| TASK GOAL |
Which lines hold the string "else"? Copy every one of them.

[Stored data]
================

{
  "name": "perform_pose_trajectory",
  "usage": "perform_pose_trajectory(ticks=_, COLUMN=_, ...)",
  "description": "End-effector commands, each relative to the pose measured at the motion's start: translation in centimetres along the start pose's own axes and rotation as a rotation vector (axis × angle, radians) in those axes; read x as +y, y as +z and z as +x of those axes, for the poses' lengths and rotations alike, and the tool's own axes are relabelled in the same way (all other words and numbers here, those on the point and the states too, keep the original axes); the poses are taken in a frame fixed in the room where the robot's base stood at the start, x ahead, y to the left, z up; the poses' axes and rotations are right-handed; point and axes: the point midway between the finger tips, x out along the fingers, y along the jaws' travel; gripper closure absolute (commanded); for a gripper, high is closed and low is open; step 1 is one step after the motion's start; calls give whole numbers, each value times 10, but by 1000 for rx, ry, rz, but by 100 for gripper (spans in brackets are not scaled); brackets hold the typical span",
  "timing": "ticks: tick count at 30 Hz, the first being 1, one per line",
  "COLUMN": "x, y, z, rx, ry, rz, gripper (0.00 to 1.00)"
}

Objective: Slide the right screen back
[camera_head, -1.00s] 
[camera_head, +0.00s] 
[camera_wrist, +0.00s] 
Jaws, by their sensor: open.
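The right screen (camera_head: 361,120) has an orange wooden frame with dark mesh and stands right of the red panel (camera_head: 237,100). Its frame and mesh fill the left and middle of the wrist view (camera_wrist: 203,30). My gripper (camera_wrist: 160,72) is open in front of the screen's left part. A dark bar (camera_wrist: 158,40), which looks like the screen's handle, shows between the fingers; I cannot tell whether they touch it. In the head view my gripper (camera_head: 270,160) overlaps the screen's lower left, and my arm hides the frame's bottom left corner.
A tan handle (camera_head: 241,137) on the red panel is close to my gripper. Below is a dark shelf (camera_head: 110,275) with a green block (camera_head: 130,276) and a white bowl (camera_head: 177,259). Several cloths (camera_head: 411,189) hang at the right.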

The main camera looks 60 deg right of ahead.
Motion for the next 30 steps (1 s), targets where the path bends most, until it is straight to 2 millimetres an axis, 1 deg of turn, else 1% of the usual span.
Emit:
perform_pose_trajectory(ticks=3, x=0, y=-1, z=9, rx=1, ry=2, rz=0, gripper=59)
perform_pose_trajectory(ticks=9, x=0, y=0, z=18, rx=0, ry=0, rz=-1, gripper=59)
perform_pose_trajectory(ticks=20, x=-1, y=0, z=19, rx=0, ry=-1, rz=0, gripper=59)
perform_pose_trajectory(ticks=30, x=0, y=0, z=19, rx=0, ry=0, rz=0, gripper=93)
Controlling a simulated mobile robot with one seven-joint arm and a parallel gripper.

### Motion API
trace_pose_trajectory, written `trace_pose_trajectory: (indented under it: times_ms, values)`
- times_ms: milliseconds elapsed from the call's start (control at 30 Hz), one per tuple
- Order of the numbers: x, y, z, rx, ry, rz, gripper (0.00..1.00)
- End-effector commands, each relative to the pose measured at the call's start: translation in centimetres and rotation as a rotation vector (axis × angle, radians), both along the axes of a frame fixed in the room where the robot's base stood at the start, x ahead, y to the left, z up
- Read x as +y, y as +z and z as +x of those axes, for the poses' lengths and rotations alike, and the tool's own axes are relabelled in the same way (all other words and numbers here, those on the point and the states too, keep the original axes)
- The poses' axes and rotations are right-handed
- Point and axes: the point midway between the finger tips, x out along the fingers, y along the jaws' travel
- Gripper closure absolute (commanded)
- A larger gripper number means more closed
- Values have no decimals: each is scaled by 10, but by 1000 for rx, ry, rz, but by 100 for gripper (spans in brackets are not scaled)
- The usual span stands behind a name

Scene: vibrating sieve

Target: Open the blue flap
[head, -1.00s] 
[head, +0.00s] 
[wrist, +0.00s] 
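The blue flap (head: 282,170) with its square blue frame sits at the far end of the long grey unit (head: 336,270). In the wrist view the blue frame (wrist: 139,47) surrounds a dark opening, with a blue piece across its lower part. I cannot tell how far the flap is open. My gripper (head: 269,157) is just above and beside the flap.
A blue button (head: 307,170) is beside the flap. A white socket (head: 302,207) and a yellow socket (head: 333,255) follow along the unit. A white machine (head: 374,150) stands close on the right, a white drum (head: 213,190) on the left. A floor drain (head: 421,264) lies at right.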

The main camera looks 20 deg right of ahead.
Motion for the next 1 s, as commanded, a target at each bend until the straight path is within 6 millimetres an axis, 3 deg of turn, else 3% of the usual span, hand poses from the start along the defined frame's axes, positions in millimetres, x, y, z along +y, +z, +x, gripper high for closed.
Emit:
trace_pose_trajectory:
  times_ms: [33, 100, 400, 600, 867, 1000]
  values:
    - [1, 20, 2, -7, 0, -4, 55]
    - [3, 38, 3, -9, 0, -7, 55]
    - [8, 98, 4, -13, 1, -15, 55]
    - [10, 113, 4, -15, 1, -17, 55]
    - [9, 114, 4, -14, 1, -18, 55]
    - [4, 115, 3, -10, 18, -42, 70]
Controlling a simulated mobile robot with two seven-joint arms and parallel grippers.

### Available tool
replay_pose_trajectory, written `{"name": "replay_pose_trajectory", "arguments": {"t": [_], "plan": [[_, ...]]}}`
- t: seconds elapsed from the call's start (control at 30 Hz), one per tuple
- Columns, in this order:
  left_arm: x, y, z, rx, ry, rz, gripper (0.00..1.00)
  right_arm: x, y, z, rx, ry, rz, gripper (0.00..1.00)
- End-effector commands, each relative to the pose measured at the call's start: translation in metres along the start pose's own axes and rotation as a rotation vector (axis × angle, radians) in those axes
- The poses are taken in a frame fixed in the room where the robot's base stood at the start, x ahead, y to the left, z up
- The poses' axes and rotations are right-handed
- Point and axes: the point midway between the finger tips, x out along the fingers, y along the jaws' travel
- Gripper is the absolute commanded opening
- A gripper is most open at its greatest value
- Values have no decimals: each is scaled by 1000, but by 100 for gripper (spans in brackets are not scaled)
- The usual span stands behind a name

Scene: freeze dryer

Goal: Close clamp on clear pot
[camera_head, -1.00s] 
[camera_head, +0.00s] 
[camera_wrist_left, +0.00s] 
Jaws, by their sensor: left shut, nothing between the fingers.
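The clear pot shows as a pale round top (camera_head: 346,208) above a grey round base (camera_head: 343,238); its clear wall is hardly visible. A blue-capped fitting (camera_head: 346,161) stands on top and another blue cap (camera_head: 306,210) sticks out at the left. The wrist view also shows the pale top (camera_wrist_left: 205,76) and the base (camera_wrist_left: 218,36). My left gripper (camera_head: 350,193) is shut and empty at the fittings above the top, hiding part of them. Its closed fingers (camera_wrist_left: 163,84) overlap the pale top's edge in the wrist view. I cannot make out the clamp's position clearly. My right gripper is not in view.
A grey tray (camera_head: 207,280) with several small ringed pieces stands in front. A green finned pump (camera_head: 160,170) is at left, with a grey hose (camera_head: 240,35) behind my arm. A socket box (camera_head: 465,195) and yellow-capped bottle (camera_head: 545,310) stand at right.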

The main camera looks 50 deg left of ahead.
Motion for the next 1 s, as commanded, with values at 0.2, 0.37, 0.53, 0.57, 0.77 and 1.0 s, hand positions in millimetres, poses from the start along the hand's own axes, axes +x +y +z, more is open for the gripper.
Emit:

================

| RESULT FOR THIS TASK |
Motion for the next 30 steps (1 s), targets where the path bends most, until it is straight to 2 millimetres an axis, 1 deg of turn, else 1% of the usual span.
Motion for the next 1 s, as commanded, a target at each bend until the straight path is within 6 millimetres an axis, 3 deg of turn, else 3% of the usual span, hand poses from the start along the defined frame's axes, positions in millimetres, x, y, z along +y, +z, +x, gripper high for closed.

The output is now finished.